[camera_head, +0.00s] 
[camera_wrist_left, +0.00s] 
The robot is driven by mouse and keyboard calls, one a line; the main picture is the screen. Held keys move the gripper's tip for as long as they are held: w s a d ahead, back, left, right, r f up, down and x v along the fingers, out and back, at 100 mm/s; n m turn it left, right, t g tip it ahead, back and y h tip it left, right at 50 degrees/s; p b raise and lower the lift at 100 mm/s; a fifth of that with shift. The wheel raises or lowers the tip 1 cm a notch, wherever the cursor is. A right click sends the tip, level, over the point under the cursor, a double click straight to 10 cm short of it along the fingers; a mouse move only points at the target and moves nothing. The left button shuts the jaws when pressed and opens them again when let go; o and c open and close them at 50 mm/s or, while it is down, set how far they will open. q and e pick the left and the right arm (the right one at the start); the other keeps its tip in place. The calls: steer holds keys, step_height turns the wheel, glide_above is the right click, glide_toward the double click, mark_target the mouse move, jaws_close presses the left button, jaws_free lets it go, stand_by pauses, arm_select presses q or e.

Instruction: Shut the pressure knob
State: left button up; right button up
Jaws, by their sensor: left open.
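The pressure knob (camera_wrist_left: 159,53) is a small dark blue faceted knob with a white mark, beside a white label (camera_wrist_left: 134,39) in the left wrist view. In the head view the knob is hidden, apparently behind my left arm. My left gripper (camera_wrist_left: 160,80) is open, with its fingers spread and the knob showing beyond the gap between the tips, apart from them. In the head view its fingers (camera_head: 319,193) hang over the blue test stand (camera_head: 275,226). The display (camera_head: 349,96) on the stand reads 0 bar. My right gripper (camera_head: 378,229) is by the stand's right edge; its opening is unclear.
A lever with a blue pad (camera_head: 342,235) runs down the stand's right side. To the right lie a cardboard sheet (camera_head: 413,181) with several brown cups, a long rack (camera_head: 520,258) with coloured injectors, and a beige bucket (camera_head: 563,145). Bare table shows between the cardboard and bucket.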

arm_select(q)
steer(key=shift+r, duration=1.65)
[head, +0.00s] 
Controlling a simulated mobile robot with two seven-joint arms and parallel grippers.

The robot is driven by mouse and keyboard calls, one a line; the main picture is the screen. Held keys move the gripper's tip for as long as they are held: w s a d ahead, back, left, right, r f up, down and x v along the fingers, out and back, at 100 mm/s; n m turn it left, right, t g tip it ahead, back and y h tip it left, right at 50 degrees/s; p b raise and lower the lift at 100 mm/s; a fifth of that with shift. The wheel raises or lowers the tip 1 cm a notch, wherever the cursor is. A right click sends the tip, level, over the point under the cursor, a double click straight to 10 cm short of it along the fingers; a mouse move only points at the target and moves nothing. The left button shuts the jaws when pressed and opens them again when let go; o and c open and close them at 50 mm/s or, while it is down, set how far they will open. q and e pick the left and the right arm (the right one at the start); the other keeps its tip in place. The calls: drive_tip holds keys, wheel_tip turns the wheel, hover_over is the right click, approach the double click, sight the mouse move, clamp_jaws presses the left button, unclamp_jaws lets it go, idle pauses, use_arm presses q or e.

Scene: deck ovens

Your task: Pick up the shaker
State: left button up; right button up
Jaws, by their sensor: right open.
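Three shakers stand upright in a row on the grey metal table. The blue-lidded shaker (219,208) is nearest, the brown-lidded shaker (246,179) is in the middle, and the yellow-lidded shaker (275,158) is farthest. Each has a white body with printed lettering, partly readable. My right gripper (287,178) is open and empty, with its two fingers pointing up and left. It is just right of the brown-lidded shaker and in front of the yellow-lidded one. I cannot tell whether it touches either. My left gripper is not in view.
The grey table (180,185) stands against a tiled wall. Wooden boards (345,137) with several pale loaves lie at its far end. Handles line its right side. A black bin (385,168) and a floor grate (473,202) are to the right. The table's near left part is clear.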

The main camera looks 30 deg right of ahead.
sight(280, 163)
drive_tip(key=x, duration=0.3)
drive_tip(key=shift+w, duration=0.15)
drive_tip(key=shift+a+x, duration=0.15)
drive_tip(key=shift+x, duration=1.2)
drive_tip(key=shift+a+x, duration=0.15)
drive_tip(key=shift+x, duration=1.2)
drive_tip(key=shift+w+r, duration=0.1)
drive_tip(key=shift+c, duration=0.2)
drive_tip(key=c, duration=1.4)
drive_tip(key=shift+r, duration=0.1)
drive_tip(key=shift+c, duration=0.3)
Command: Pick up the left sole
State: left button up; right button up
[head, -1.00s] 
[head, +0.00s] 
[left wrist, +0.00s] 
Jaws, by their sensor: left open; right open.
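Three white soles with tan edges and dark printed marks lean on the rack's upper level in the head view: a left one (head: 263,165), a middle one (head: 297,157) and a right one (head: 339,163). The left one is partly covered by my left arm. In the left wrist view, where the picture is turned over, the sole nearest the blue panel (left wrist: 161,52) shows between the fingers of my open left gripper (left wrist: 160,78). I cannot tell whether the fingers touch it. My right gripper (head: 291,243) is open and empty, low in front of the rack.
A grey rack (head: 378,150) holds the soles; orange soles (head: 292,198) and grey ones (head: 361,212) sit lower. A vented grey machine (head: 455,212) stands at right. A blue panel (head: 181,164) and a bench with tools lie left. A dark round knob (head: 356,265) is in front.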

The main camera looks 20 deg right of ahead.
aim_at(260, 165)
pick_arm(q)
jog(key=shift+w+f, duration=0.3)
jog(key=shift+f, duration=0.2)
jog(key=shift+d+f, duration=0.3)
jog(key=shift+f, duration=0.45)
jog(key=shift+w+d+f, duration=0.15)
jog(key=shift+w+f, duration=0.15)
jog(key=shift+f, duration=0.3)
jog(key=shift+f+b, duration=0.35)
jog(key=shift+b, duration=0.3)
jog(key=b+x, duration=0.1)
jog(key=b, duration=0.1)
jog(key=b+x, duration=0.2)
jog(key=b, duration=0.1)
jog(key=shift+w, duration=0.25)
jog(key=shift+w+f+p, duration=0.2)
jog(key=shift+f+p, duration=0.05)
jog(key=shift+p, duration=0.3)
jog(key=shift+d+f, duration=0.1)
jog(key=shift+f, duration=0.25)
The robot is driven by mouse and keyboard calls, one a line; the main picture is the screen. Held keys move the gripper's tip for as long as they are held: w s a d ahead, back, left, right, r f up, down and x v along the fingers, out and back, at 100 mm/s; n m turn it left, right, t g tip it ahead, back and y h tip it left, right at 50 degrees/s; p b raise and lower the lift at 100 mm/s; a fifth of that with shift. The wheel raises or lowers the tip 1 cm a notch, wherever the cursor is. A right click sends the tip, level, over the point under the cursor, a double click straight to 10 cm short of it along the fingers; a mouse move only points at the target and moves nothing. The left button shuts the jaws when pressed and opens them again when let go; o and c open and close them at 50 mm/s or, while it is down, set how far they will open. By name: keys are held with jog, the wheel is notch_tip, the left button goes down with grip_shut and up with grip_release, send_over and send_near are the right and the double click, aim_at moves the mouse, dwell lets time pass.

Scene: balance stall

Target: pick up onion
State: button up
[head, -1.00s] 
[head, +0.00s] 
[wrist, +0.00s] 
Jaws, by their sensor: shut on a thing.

● THE PROBLEM: Scan the entries above. Copy each line that has the string "Scene".

● WRITTEN RESPONSE:
Scene: deck ovens
Scene: balance stall

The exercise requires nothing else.